I’m a big fan of Schatz, who is not one of the earliest proponents of football analytics but also one of the least dogmatic. I asked him about the turn to psychology, and he replied that the gap in probability with the go-for-two-down-8 call is much larger than it was in the go-for-two-down-1 scenario.
Is it though? Let’s play by the analytics game. I’ll use Walder’s numbers. The probability of kicking the extra point is 94%. Assuming you then stop the Seahawks from scoring, the odds of winning in overtime are (apparently?) 50%. Putting this together gives you a 47% chance of winning if you kick the extra point. The analytics guys always love to tell you that the probability of making a two-point conversion is around 48%. That means that conversion gives a higher win probability! Shouldn’t you do it?
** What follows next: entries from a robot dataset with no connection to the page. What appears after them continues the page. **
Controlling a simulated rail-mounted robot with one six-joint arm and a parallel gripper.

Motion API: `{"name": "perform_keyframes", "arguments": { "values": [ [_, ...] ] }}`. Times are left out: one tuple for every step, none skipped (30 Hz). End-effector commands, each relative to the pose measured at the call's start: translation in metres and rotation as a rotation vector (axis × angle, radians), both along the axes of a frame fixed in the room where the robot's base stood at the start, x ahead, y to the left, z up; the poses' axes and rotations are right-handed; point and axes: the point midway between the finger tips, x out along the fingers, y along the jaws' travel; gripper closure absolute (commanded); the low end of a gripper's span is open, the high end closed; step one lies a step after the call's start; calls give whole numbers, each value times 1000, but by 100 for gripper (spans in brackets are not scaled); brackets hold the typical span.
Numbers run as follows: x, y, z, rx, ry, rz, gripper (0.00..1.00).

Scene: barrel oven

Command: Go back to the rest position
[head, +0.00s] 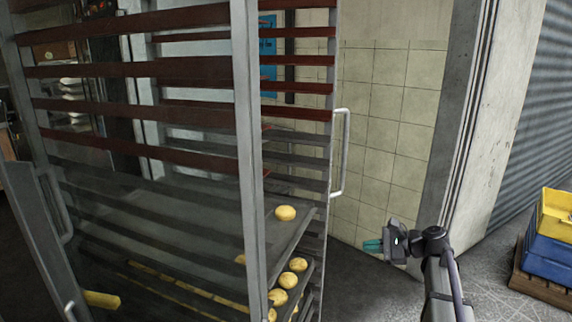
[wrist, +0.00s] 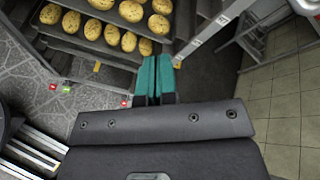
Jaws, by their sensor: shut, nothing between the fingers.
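My gripper (head: 373,246) is at the right of the head view, raised in front of the tiled wall and to the right of the rack. Its teal fingers are together and hold nothing. In the wrist view my gripper (wrist: 155,62) shows from behind, with the two teal fingers side by side, pointing towards the lower trays. The tall metal rack (head: 252,160) stands at the left and centre of the head view. Its lower trays (head: 296,240) hold several round buns (head: 285,213). In the wrist view, several speckled buns (wrist: 131,11) lie on a dark tray (wrist: 72,42).
A vertical handle (head: 346,155) sticks out from the rack's right side. A tiled wall (head: 385,110) and a grey pillar (head: 455,130) stand behind my arm. Yellow and blue crates (head: 550,247) sit on a wooden pallet at the far right. Dark floor lies open below my gripper.

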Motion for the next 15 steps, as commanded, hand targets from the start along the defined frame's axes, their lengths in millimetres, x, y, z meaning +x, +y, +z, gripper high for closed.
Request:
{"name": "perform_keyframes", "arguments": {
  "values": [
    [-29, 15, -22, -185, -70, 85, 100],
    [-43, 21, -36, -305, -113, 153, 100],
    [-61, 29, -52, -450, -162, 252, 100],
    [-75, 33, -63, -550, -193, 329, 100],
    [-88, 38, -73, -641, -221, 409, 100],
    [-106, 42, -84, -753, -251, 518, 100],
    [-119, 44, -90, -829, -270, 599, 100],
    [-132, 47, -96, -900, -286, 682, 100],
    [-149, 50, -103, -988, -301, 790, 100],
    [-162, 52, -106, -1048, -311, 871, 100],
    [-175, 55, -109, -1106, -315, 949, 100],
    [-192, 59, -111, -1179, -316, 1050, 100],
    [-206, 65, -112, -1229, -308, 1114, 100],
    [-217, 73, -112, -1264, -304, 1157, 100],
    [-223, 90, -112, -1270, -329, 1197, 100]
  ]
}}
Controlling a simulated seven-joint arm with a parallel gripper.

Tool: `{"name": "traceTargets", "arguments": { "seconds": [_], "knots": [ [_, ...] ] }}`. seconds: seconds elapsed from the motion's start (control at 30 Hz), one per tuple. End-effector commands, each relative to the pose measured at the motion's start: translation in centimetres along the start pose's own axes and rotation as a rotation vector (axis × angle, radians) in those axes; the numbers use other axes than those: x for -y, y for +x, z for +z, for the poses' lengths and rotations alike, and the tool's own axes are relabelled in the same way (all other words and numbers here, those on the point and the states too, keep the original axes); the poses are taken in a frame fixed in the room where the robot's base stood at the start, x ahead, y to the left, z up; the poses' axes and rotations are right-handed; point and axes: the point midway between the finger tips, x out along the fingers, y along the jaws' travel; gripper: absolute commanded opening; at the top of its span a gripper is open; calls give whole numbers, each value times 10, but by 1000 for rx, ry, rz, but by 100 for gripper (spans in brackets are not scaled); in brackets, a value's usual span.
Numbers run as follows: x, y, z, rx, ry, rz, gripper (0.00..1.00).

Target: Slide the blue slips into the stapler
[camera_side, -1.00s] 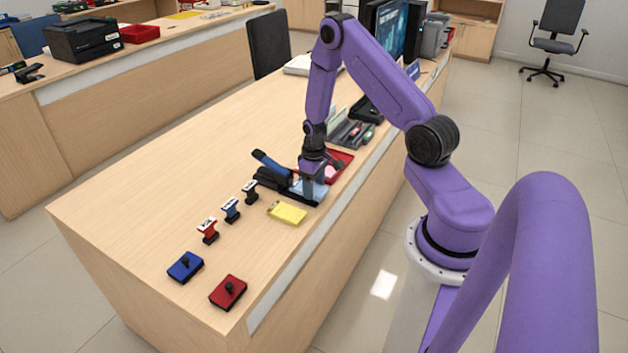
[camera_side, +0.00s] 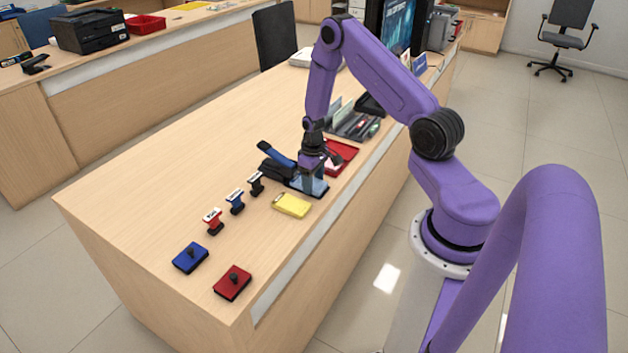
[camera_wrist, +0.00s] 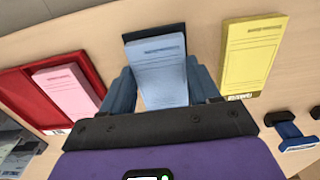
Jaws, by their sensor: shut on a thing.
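The blue slips (camera_wrist: 162,72) lie as a pad between the two fingers of my gripper (camera_wrist: 162,90) in the wrist view. The fingers are shut on the pad's long sides. In the side view my gripper (camera_side: 314,172) is low at the counter, and the blue slips (camera_side: 318,187) show partly beneath it. The stapler (camera_side: 277,155), black with a raised blue arm, stands just left of my gripper. How its mouth meets the slips is hidden. A dark strip (camera_wrist: 152,34) shows beyond the slips' far end in the wrist view.
A yellow pad (camera_side: 291,205) lies left of the slips. A red tray (camera_side: 345,152) with a pink pad (camera_wrist: 66,88) is on the other side. Several stamps (camera_side: 236,201) and two ink pads (camera_side: 190,258) stand to the left. The counter (camera_side: 185,165) behind the stamps is clear.

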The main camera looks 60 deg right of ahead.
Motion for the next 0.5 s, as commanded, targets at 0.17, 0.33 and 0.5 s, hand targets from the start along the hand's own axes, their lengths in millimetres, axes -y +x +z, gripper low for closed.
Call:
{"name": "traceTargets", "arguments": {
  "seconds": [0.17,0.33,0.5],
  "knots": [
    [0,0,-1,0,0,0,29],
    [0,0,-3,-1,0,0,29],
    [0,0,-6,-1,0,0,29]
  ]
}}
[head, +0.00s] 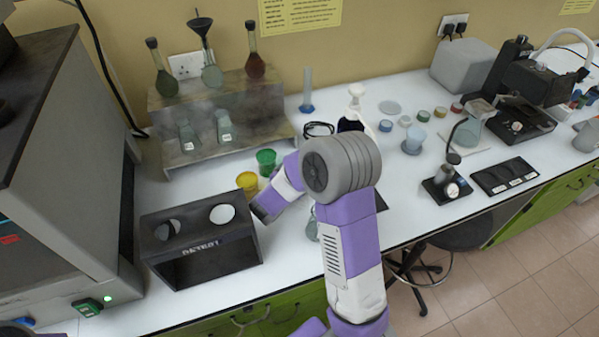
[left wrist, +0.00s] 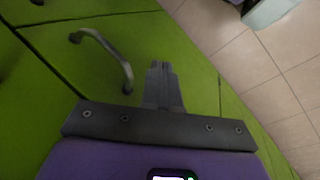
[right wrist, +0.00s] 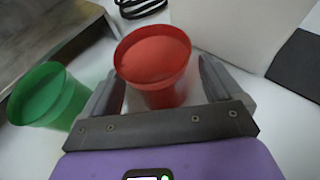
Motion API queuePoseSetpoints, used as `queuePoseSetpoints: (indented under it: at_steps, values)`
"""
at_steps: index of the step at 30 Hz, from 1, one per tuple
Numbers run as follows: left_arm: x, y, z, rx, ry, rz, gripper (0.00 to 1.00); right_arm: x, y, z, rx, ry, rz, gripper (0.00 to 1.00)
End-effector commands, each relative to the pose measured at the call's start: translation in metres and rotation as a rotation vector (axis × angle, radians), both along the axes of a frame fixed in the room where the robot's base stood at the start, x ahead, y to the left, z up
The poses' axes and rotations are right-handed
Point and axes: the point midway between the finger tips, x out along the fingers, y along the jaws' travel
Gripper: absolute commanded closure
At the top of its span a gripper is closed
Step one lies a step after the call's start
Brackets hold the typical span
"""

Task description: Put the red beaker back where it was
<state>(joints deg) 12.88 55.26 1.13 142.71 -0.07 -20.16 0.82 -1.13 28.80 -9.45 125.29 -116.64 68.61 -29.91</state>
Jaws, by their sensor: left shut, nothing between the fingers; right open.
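The red beaker (right wrist: 155,70) stands upright on the white bench in the right wrist view. My right gripper (right wrist: 157,82) is open, with one finger on either side of the beaker; I cannot tell whether they touch it. The green beaker (right wrist: 45,98) stands just left of the left finger. In the head view my right arm hides the red beaker, while the green beaker (head: 266,161) and yellow beaker (head: 247,182) show left of the arm. My left gripper (left wrist: 160,66) is shut and empty in front of green cabinet doors, below the bench.
A black holder (head: 205,245) with round holes stands at the front left. A metal rack (head: 225,125) with flasks is behind the beakers. A grey machine (head: 60,170) fills the left side. A dark bottle (head: 352,120) stands beyond my right arm. A cabinet handle (left wrist: 105,55) is near my left gripper.

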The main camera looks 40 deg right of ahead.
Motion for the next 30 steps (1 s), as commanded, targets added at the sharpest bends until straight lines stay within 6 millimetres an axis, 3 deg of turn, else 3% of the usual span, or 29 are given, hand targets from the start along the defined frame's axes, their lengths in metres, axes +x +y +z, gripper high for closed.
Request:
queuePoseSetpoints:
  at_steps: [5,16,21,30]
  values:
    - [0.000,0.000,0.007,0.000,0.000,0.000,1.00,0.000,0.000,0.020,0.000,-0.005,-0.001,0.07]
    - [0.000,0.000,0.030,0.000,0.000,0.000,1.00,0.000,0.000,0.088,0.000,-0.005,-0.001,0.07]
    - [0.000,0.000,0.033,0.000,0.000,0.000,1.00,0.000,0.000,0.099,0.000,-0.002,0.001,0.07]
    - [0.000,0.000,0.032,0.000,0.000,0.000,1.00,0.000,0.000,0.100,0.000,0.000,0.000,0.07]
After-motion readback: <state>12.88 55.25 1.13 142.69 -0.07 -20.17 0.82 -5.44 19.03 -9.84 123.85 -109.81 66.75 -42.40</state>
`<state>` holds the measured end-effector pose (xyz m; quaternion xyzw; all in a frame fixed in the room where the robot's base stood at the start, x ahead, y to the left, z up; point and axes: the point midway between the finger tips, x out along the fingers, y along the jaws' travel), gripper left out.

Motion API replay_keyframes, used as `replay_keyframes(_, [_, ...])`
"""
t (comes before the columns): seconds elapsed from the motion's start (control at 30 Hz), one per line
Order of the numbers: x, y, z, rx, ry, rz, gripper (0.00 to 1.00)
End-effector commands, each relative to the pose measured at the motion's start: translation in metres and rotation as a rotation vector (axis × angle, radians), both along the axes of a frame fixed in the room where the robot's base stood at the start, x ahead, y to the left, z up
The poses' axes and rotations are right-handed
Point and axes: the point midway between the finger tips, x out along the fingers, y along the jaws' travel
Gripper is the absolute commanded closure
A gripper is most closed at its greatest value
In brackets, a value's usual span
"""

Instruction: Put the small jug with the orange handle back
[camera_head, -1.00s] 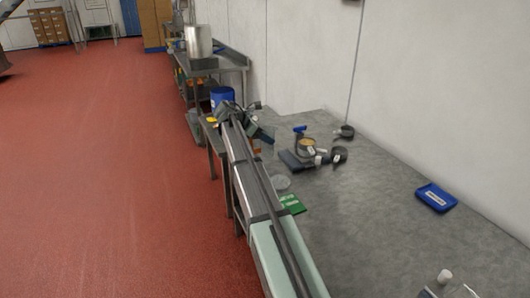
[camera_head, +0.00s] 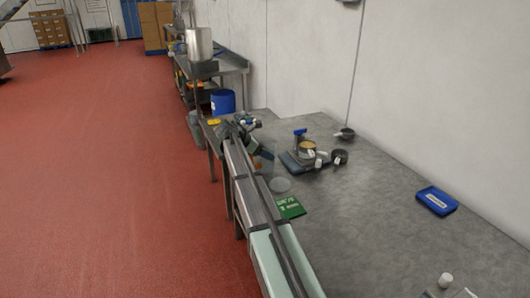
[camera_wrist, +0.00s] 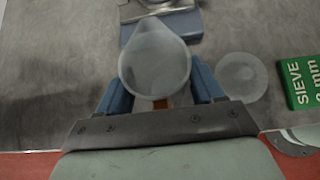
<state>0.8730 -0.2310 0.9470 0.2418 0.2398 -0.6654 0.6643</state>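The small jug (camera_wrist: 155,58) is translucent, with a pointed spout at the top of the wrist view. Its orange handle (camera_wrist: 160,103) shows between the blue fingers of my gripper (camera_wrist: 161,90). One finger lies on each side of the handle, and the jug's body partly covers the tips. I cannot tell whether they press on it. In the head view, the jug (camera_head: 266,156) is a faint clear shape beside my gripper, above the bench's left part. A pale round disc (camera_wrist: 243,77) lies on the bench right of the jug; it also shows in the head view (camera_head: 281,184).
A green "SIEVE" sign (camera_wrist: 302,82) lies beside the disc. A dark scale (camera_head: 299,162) with pans and a blue-handled item (camera_head: 300,132) stands behind. The grey bench (camera_head: 370,235) between is clear.

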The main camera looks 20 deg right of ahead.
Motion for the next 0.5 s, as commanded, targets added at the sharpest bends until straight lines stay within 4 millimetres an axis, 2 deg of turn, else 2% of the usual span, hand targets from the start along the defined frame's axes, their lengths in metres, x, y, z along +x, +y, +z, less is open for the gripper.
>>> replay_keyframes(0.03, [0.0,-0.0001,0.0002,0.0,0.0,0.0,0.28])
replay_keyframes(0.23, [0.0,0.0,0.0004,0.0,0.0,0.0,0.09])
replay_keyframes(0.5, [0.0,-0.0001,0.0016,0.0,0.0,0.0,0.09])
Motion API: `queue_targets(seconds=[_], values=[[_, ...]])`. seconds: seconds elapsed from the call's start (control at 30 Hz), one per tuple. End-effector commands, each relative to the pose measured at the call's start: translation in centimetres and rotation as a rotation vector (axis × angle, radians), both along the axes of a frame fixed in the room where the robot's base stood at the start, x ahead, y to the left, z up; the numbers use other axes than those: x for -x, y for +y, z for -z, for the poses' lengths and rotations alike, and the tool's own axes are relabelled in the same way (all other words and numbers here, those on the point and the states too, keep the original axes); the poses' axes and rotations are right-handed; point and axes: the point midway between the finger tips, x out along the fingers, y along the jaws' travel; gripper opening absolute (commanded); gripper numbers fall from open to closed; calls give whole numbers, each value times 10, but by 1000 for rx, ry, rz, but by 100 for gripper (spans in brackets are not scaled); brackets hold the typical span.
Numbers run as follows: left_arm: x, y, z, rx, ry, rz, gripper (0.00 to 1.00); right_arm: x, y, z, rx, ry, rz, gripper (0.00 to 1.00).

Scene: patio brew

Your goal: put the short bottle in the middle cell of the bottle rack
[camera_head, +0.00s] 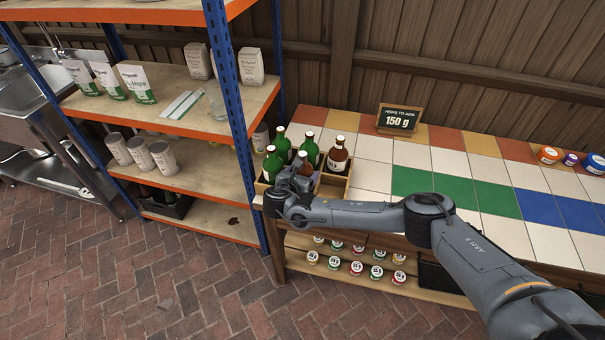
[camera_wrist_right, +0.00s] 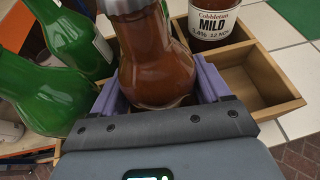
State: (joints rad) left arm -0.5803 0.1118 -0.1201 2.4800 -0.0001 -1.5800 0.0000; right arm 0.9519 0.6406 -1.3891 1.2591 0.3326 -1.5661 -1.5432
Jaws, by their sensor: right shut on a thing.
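My right gripper (camera_head: 298,178) is shut on a brown bottle (camera_wrist_right: 155,65), which sits between its purple fingers (camera_wrist_right: 210,82) in the right wrist view. In the head view the held bottle (camera_head: 305,163) is mostly behind the gripper. It is at the middle of the front row of the wooden bottle rack (camera_head: 335,187). Its base is hidden, so I cannot tell whether it touches the rack floor. Another brown bottle, labelled MILD (camera_wrist_right: 213,20), stands in the back right cell. The front right cell (camera_wrist_right: 250,85) is empty. My left gripper is not in view.
Green bottles (camera_head: 273,166) fill the left side of the rack, and another green bottle (camera_head: 309,150) stands behind the held one. A shelf post (camera_head: 240,130) rises close to the left.

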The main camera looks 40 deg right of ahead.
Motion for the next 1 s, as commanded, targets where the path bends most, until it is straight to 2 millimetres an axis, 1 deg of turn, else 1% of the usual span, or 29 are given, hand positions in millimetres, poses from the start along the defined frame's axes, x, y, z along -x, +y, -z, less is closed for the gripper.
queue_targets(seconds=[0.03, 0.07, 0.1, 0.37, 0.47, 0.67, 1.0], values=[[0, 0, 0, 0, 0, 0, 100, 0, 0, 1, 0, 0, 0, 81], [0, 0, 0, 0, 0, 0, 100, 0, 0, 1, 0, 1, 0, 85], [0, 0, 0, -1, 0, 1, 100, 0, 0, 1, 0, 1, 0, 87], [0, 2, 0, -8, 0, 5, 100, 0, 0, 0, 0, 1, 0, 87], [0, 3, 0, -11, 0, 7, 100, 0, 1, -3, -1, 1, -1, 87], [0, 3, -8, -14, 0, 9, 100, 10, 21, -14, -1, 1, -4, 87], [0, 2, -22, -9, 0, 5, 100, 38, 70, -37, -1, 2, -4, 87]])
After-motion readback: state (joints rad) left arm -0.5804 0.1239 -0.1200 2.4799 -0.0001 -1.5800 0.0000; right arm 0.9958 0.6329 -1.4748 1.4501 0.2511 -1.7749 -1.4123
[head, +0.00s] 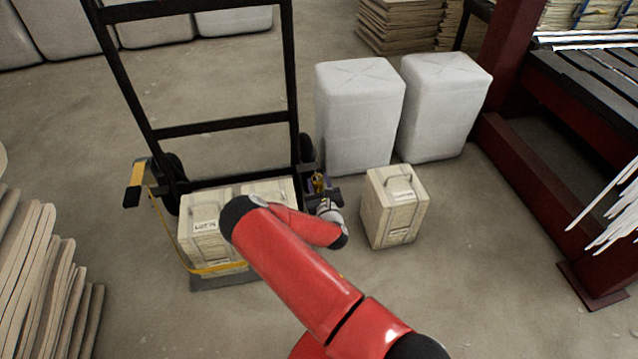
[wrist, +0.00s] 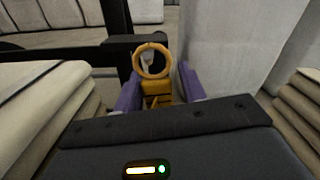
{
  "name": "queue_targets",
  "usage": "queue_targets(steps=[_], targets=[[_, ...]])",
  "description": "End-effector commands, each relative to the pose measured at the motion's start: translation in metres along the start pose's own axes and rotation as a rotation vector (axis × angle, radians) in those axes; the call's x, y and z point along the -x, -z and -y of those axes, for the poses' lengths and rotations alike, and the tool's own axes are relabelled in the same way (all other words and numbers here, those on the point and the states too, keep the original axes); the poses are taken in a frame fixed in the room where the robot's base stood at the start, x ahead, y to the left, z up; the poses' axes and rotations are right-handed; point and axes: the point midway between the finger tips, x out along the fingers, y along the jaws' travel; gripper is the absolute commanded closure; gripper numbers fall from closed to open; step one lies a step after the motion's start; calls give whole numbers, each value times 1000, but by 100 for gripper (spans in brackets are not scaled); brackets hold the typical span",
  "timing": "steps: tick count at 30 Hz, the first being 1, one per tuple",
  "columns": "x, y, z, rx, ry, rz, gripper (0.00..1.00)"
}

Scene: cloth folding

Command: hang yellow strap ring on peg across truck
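The yellow strap ring (wrist: 152,61) stands upright in the wrist view, above a yellow tab between the purple fingers of my gripper (wrist: 157,88). The fingers appear closed on this tab. In the head view my gripper (head: 320,184) is beside the truck's right upright, with a bit of yellow in it. The black hand truck (head: 222,125) carries pale crates. The yellow strap (head: 215,269) runs from the left side bracket (head: 135,185) low around the crates' front; my arm hides its right part. A black bar end (wrist: 150,41) is behind the ring; I cannot tell whether they touch.
A loose pale crate (head: 394,207) stands right of my gripper. Two grey wrapped blocks (head: 358,115) stand behind it. A dark red rack (head: 540,190) is at the right, and stacked sacks (head: 45,275) are at the left. The floor at front centre-left is clear.

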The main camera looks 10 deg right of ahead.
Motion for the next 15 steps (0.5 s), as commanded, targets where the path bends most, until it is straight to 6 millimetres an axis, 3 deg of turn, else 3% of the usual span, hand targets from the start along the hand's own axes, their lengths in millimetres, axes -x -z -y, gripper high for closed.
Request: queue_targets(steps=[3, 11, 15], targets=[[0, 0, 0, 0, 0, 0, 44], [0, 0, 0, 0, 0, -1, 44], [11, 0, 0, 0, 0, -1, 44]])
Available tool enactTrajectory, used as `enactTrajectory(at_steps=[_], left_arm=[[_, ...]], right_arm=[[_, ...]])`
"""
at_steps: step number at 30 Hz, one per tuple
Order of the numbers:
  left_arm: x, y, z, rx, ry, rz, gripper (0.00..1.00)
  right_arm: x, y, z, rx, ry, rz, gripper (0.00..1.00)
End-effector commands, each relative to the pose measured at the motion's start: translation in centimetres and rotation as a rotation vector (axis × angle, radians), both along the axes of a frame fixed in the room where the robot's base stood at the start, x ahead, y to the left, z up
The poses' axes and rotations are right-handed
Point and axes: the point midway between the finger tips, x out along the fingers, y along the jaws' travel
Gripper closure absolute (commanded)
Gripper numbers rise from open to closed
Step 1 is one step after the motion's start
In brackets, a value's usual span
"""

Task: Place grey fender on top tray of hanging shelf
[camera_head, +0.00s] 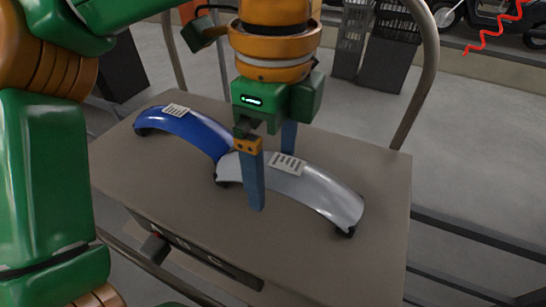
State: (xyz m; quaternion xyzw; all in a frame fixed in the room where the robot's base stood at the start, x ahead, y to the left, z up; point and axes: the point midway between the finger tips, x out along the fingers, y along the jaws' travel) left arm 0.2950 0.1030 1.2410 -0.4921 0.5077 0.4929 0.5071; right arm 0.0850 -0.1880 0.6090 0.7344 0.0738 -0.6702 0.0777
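The grey fender (325,193) lies arched on a grey-brown board, with a white label on top and dark ends. My left gripper (272,178) is above its left part, pointing down. Its blue fingers are apart, one in front of the fender and one behind it. The rear fingertip is hidden behind the fender, and I cannot tell whether either finger touches it. My right gripper is not in view. I see nothing that I can clearly name as the hanging shelf.
A blue fender (190,128) with a white label lies just left of the grey one, their ends close together. Both are on the board (300,262), which has a curved metal tube (425,70) behind it. Dark crates (388,65) stand on the floor behind. The board's front right is clear.

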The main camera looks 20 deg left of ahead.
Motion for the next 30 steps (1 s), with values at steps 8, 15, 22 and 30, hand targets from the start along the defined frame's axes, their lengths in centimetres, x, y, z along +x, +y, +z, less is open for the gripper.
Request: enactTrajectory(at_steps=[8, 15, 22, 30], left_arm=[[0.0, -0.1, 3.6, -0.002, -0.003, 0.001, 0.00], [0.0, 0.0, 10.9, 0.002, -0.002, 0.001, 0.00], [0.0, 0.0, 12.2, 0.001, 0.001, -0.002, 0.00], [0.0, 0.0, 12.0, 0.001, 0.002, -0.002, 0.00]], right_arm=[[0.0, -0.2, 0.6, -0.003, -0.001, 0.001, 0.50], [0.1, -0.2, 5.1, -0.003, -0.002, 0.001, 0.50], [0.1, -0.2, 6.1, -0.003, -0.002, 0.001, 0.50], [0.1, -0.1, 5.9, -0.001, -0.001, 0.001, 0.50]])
In the case of the go-for-two-down 8, Walder computed a 59% win percentage if making the two-point attempt and 47% if kicking the extra point. I mean, given the crudeness of these calculations, it’s a stretch to claim that you can tell the difference between 59% and 47% but not 48% and 47% is certainly an assertion. Walder later excortiatted the Patriots’ call to punt from the 50-yard line, showing his analytics provided a 1.8% edge for going for it over kicking. In this case, 1.8% is good enough, 1% is not. Is the threshold for psychology 1.5%? Where do you draw the line?
Though they’ll accuse me of outcome bias, I think we should look at what actually happened next. The Seahawks then received the ball with about a minute to get into field goal range. On the second play of the drive, Seahawks quarterback Sam Darnold threw into double coverage and was intercepted by linebacker Lavonte David. The pick sealed the game. The Bucs ran about 14 yards and kicked a winning field goal with no time remaining. By the way, a second field goal never entered as a potential outcome in the analytics calculation.
By contrast, in the Broncos-Eagles matchup, Sean Payton went for two, and the analytics guys were incensed. The game had been a defensive battle for three quarters, with neither team making much offensive progress. The Broncos offense had been particularly stymied by the Eagles all day, held to three points in three quarters. But on their first drive of the fourth quarter, they finally marched down the field and almost effortlessly scored a touchdown. Down 8 with 13 minutes left in the game, they kicked the extra point. Their defense forced the Eagles into a three and out, and the Broncos again drove 72 yards, now down 1 with 7:36 remaining. Broncos Coach Sean Payton knew the Eagles’ defense was gassed and wanted to go for a kill shot. He called for a two-point conversion, and the team succeeded, putting the Broncos up by 1.
This was the wrong analytics play. Schatz posted, “No, no, Sean Payton, you go for 2 after the FIRST touchdown, not the SECOND touchdown.” Walder exclaimed, “Sean Payton failed the down 8 test.”
The Eagles were now going to aggressively go for the win, right? They couldn’t passively play for overtime. Philadelphia made an excellent play on the kickoff and started on their own 43. They only needed about twenty yards to get into field goal range. They proceeded to commit two costly offensive penalties and went three and out. The Broncos got the ball back and put together a game-sealing, four-minute drive that ended in a field goal. Again, the analytics calculation doesn’t model the possibility of this extra field goal.
Analytics advocates love the two-point conversion and 4th-down attempt analyses because they are so discrete. They use these microcosms to argue for a broader numerification of football. But these plays don’t occur in isolation. We can say Payton made the wrong decision and Bowles made the right one. But what about all of the other decisions inside the game? How many wrong decisions can coaches make and still win? If coaches keep making mistakes and winning, are they swayed by outcome bias? Or is the analytics department blinded by confirmation bias?